Photo by Berlin photographer Claudia Hammer
Hay fever
Spring has sprung, and soon will follow the dreaded allergy season. It’s time to stock up on allergy pills and keep an eye on the pollen index. Godspeed.
Removed reviews on Google Maps
In Germany, businesses routinely get negative reviews removed. This is how famously bad restaurants manage to keep stellar scores on Google Maps. Some restaurants like Anand and Amrit are notoriously aggressive about it.
Since last week, Google Maps shows how many reviews a business got removed in the last year. It does not show the exact number, only a range with “More than 250” as the maximum.

Welcome Center
After over a year of development, the new Welcome Center website was announced with great fanfare on April 29. The website aims to be a central source of helpful information for immigrants in Berlin. Sounds familiar?
They sought my advice during the planning phase, and I made my report public. I hope it convinced them to build simpler, but better.
Fake self-employment
The pension office has released a tool to check if you are really self-employed.
Fake self-employment is when an employee is treated like a freelancer. It’s a bad deal for employees, because they lose a lot of rights and benefits. It can also lead to serious problems like rejected residence permit applications pension insurance back payments.
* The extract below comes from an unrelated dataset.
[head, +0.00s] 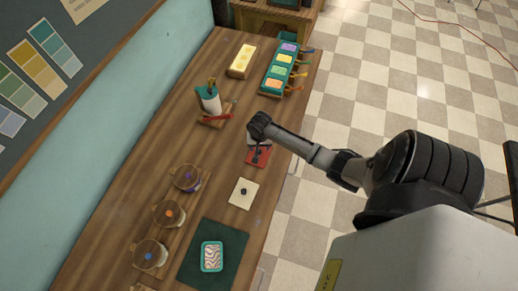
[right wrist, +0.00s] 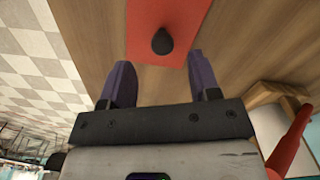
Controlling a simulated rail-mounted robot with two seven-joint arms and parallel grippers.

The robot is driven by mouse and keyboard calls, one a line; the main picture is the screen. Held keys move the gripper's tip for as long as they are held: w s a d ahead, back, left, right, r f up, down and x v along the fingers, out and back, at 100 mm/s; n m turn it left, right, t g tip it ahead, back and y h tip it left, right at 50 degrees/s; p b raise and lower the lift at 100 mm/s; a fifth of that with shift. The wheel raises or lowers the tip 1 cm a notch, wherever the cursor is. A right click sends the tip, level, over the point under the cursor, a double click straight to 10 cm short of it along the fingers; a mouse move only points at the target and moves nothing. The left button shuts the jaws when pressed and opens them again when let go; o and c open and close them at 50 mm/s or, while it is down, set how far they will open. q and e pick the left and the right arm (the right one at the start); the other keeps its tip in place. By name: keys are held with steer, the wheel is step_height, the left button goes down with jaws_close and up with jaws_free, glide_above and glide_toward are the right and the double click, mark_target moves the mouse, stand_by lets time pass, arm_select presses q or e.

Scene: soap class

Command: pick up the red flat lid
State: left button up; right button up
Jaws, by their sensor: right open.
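The red flat lid (head: 262,162) lies on the wooden table below my right gripper (head: 257,146), partly covered by it. In the right wrist view the lid (right wrist: 190,14) is a flat red sheet with a dark rounded knob (right wrist: 162,41). My right gripper (right wrist: 160,62) is open. Its two purple-grey fingers stand apart, one to each side of the knob in the picture, with nothing between them. The knob shows just beyond the fingertips; touch cannot be seen. My left gripper is not in view.
A cream square lid (head: 236,198) with a dark knob lies nearby. A white and teal jug (head: 209,102) stands on a wooden board behind. Several jars line a rack at left. A soap mould (head: 212,256) sits on a green mat (head: 232,236). The table's right edge is close.

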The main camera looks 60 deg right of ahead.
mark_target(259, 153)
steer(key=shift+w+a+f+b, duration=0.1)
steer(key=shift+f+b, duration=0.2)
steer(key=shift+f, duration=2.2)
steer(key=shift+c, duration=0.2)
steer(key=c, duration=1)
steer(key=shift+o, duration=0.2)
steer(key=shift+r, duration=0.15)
What’s new on All About Berlin
Better maps
I have redesigned my lists of English-speaking businesses. I made them easier to navigate and added filters. There is now a form to quickly recommend new places. I replaced Google Maps by a beautiful, free and privacy-friendly alternative.

Cannabis update
I have revamped my cannabis guide. Although recreational marijuana has been legal for two years, the legal options – growing your own or joining a cannabis social club – are still inaccessible to most. This rewrite gives a pragmatic overview of the legal and illegal options in 2026.
Government talks
I have met with the Work and Stay Agency to talk about what I’ve learned from 9 years of running All About Berlin. The WSA is a new umbrella organisation of federal agencies that want to simplify immigration. Among other things, they want to build a better information portal for immigrants.
I have mixed feelings about these information portal initiatives. One one hand, I’m glad that the government is prioritizing a problem that I’ve spent nine years solving. On the other hand, it’s frustrating to think about all the things I could do with a tiny fraction of their budget.
Automation
I have built two tools that automate my work.
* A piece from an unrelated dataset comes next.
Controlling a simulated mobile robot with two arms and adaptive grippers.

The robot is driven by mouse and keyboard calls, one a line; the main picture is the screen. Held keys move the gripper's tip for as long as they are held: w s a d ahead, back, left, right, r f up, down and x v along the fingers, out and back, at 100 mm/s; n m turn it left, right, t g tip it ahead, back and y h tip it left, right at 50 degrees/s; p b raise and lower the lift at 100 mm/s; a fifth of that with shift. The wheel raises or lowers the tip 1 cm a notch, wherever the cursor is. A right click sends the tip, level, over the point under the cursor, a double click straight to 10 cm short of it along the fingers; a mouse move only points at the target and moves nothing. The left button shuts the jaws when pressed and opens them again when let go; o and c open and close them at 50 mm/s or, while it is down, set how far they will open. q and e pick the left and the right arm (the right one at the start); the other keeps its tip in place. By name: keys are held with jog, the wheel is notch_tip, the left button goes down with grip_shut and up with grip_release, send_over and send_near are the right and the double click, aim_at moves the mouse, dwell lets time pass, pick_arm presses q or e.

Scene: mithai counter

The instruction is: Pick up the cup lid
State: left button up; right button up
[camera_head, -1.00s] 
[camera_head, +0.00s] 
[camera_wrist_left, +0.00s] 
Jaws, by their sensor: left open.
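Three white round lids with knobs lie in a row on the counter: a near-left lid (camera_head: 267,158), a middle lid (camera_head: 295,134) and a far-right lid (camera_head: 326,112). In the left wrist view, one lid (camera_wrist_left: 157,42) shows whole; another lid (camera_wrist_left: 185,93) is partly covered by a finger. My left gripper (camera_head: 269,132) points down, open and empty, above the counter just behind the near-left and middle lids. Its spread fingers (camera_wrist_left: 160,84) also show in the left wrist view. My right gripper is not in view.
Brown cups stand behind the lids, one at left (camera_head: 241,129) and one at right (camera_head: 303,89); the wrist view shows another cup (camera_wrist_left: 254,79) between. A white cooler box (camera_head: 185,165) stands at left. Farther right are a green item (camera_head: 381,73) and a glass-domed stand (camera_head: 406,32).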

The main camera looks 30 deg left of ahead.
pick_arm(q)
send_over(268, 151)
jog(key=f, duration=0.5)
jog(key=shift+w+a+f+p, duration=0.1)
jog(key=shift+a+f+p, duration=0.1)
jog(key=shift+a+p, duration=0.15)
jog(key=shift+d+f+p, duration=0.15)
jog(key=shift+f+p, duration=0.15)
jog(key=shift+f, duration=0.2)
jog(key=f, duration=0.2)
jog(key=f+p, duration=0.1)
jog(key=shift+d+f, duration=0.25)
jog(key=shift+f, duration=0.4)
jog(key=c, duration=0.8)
One tool updates my lists of English-speaking businesses. It reverifies each business every 3 months. It updates their address, hides temporarily closed locations, and removes permanently closed ones.
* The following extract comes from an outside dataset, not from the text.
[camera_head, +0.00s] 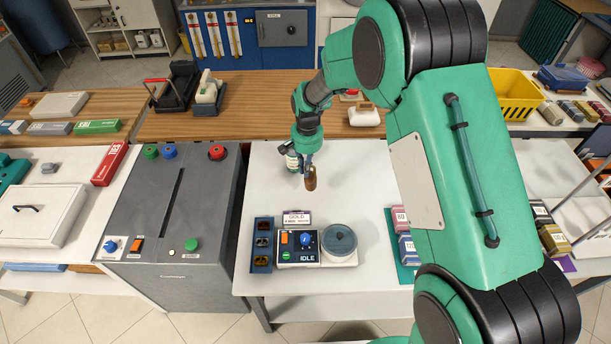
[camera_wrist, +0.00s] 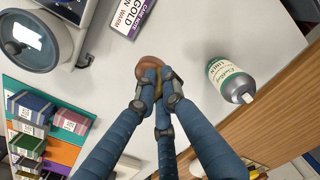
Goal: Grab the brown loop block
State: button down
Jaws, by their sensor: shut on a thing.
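The brown loop block (camera_head: 311,182) is a small rounded brown piece at the tips of my gripper (camera_head: 308,166), over the white table (camera_head: 370,190). In the wrist view its brown end (camera_wrist: 150,62) sticks out beyond the blue fingers of my gripper (camera_wrist: 157,86), which are shut on it. The fingers hide most of its shape, so I cannot make out the loop. I cannot tell whether the block touches the table or is just above it.
A green-and-white bottle (camera_wrist: 228,78) stands close beside my gripper. A device with a round grey lid (camera_head: 339,240) and a GOLD sign (camera_head: 297,217) are nearer the front. Small boxes (camera_head: 403,235) stand on a coloured mat.

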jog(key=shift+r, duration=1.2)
The other tool updates the code when facts change. For example, if the minimum wage goes up, it updates all mentions of the minimum wage, and all calculations that use it. This tool uses AI to extract values from webpages, but it still uses real sources.
These changes are always validated by a human. Every word you read on All About Berlin is human-written. This will not change.
What I learned this month
Digital sick notes
I have used Teleclinic for the first time, and it worked fine. I got a sick note from my couch in less than an hour. It gave my flu the veneer of legitimacy needed for a trip cancellation insurance claim.
If anything, it worked a little too well. The video call with the doctor lasted one minute. He asked me how many days off I wanted, and I got the documents in my inbox a minute later.